Erlebnisse in und um Kneipen in aller Welt
Kaschemme – Hort der Gemütlichkeit?
Der Ausdruck Kneipe ist eine Abkürzung des Begriffes ‚Kneipschenke‘, ein Hort des Ausschankes von geistigen und nicht-geistigen, sprich heute neudeutsch, von alkoholfreien Getränken. Hier treffen sich Menschen, um nach Feierabend ein Bier unter Kneipenbrüdern zu trinken, zu knobeln, Klatsch und Tratsch auszutauschen. Männer tratschen natürlich nicht, sie interessieren sich nur so ganz nebenbei für die Neuigkeiten in Dorf oder Stadt. So ein Kneipenbesuch war vor allem früher von besonderem Interesse, wenn sie nach harter Arbeit, z.B. aus dem Bergwerk gekommen oder den ganzen Tag hinter einem schwitzenden Gaul her gelaufen waren, um das Feld zu bestellen. So konnte der Durst gelöscht und die Wissbegierde befriedigt werden.

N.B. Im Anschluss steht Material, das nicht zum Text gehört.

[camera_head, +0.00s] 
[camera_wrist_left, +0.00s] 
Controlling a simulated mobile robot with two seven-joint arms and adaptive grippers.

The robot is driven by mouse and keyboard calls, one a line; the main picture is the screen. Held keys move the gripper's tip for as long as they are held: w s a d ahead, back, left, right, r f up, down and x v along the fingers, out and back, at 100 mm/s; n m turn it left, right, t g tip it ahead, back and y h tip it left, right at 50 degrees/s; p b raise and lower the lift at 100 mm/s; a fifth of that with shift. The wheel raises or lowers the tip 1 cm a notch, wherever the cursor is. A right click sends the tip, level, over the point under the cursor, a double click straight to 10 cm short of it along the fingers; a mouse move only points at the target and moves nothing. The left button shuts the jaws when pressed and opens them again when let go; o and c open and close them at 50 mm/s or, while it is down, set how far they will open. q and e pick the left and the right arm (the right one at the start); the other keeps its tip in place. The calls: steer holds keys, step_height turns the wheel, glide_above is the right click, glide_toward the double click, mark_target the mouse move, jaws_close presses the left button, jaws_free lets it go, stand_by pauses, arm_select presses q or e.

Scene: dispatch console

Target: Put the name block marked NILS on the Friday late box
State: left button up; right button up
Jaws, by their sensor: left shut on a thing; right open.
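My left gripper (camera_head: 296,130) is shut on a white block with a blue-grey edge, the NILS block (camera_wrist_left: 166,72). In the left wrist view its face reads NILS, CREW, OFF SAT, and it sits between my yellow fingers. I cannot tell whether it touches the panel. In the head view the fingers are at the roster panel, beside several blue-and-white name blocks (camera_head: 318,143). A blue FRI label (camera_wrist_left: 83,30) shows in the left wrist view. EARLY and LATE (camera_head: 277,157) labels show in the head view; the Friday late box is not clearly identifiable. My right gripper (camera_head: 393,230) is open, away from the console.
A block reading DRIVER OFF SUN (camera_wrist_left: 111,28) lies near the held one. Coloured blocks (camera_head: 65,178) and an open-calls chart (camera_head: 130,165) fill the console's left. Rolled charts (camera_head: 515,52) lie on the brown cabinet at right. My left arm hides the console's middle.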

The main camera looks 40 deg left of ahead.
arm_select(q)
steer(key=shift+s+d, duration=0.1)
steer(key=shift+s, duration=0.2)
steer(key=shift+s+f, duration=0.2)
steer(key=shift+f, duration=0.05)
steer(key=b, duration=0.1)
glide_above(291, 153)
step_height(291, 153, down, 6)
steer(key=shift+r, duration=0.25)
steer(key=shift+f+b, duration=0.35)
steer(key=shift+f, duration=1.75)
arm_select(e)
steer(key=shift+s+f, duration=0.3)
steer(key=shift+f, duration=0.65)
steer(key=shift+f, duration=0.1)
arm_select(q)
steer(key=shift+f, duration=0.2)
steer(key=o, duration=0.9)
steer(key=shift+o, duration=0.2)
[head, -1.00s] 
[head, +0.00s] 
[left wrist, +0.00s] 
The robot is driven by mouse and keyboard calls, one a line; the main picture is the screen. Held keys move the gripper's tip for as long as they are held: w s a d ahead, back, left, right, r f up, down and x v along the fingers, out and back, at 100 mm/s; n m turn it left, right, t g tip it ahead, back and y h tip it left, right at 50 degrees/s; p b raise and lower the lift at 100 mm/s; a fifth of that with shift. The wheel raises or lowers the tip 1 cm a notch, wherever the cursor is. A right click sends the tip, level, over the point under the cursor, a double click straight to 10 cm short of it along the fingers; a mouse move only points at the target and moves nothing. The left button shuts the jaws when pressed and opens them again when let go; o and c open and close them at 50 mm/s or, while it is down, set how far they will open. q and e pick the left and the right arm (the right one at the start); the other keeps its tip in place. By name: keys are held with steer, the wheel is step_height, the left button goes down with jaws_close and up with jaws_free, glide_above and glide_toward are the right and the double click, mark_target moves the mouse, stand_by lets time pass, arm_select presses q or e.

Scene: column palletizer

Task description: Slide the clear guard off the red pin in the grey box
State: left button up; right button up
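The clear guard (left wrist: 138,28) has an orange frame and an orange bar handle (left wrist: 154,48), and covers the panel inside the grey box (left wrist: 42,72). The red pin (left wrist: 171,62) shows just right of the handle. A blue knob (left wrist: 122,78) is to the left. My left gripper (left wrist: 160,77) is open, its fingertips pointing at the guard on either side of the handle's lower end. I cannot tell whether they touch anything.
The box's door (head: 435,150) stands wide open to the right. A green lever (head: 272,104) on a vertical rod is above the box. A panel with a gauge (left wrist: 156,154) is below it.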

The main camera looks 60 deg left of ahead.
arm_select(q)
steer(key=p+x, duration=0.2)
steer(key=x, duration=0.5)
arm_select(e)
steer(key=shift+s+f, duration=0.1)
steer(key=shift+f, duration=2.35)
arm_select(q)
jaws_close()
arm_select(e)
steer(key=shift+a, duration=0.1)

Ihre Frauen hatten ja schon eine Version des Klatsches morgens auf dem Markt erfahren. Natürlich tratschen und klatschen Männer genau wie alle Menschen, keine Frage, sie sind sogar oft neugieriger als die Frauen daheim. Soziologen würden es vielleicht vermutlich so formulieren: Kneipen sind ein gesellschaftliches Ventil im Auf und Ab der menschlichen Beziehungen, damit wir auch von anderen Menschen Meinungen und Reaktionen im zwischenmenschlichen Kontext als Feedback um die Ohren geschlagen bekommen. Das letzte war nicht mehr wissenschaftlich, sondern schon Kneipenjargon. Denn in Kneipen geht es oft deftig bis rustikal zu, man fackelt nicht lange, sondern sagt unverblümt seine Meinung. Es geht auch schon mal etwas zu Bruch, da können Wirte viele Strophen von Liedern singen und zwar im Massenchor der Wirtsleute und das weltweit. Die Kneipen haben eine lange Geschichte, denn der Mensch ist beim Trinken geistreicher, pardon, geistiger Getränke nicht gerne alleine. Es kommt einfach keine Stimmung auf, auch wenn es Kneipen gab und immer geben wird, in denen man mit dem Wirt alleine an der Theke sitzt. Der Wirt aber läuft immer wieder geschäftig in die Küche, weil er wohl mit dem einsamen Gast am Tresen nichts anfangen kann oder will. Dann kommt spätestens jetzt für den Gast der Augenblick, wo er trübsinnig in sein Glas starrt und sich fragt, warum er eigentlich nicht nach Hause gegangen ist, statt hier in das Getränk zu starren, als würde auf dem Grund des Glases ein fiktiver Gesprächspartner zu entdecken sein. Das nennt man einen Wechsel der Einsamkeit, zwischen dem leeren Zuhause und dem leeren Tresen in der Kneipe. Es kommt zwar auch vor, man kann es erleben, dass man an einem voll mit Gästen bestückten Tresen sitzt und mit keinem Gast ins Gespräch kommt. So etwas passiert aber nur im oberen Zipfel von Schleswig-Holstein an der dänischen Grenze. Nein, die Kneipe liegt noch in Deutschland, in Dänemark hätte man ja für die erlittene Sprachlosigkeit einen Grund - der dänischen Sprache war man nicht mächtig. Sozusagen sprachlos in der Masse! Dieses Phänomen sollten auch einmal die Soziologen untersuchen.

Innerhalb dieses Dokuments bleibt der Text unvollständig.